What this task involves: Check each line below for the word "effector", and copy those that have it.

Data lines:
※

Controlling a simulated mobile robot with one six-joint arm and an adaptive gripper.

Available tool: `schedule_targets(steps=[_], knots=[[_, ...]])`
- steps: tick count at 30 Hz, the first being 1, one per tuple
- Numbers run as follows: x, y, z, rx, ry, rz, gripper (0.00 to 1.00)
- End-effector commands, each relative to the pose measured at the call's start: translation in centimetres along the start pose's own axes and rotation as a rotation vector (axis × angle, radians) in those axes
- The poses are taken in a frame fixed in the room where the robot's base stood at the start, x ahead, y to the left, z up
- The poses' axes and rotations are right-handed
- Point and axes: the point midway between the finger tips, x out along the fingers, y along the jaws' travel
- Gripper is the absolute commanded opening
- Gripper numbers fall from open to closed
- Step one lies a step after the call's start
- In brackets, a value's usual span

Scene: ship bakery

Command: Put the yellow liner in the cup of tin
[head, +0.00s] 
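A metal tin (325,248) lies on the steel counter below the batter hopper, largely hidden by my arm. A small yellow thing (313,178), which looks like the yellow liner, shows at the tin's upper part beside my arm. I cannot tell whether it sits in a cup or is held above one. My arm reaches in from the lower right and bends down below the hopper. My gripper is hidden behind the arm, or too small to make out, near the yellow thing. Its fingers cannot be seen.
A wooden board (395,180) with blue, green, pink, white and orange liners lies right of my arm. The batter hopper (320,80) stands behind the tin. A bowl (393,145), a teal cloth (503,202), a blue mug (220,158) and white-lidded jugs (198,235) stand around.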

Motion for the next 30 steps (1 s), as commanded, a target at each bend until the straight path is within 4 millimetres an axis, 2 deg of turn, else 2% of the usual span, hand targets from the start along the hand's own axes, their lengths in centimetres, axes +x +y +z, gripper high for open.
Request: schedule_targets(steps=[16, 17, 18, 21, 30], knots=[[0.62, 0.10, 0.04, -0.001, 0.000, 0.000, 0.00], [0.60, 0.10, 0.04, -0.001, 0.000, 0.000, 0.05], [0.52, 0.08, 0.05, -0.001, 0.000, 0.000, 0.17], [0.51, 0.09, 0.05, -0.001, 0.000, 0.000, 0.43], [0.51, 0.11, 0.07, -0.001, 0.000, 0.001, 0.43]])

※

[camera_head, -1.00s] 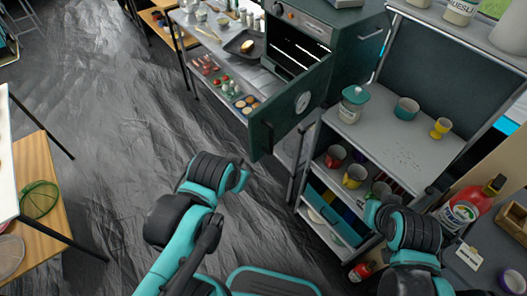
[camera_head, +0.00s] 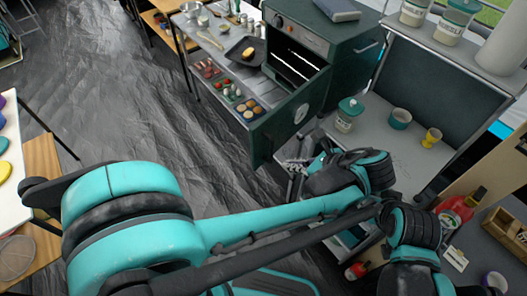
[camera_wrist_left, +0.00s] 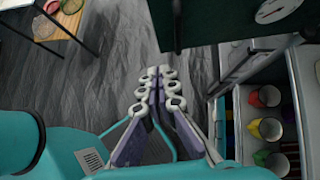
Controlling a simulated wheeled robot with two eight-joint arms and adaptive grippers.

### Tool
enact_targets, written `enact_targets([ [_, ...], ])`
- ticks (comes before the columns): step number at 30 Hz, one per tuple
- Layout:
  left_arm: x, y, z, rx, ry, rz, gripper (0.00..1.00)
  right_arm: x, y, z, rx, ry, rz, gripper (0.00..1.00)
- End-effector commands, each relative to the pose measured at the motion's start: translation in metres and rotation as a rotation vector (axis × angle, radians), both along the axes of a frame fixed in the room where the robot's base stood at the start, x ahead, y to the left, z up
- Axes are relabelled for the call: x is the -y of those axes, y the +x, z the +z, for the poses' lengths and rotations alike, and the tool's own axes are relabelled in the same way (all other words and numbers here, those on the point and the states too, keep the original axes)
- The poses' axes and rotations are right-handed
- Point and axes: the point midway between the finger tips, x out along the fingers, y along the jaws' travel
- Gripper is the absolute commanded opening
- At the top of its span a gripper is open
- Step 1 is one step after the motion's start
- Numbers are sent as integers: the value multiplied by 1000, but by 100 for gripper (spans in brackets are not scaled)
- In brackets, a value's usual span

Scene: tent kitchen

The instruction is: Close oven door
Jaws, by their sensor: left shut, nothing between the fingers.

※

Response:
- End-effector commands, each relative to the pose measured at the call's start: translation in centimetres along the start pose's own axes and rotation as a rotation vector (axis × angle, radians) in those axes
- End-effector commands, each relative to the pose measured at the motion's start: translation in metres and rotation as a rotation vector (axis × angle, radians), both along the axes of a frame fixed in the room where the robot's base stood at the start, x ahead, y to the left, z up

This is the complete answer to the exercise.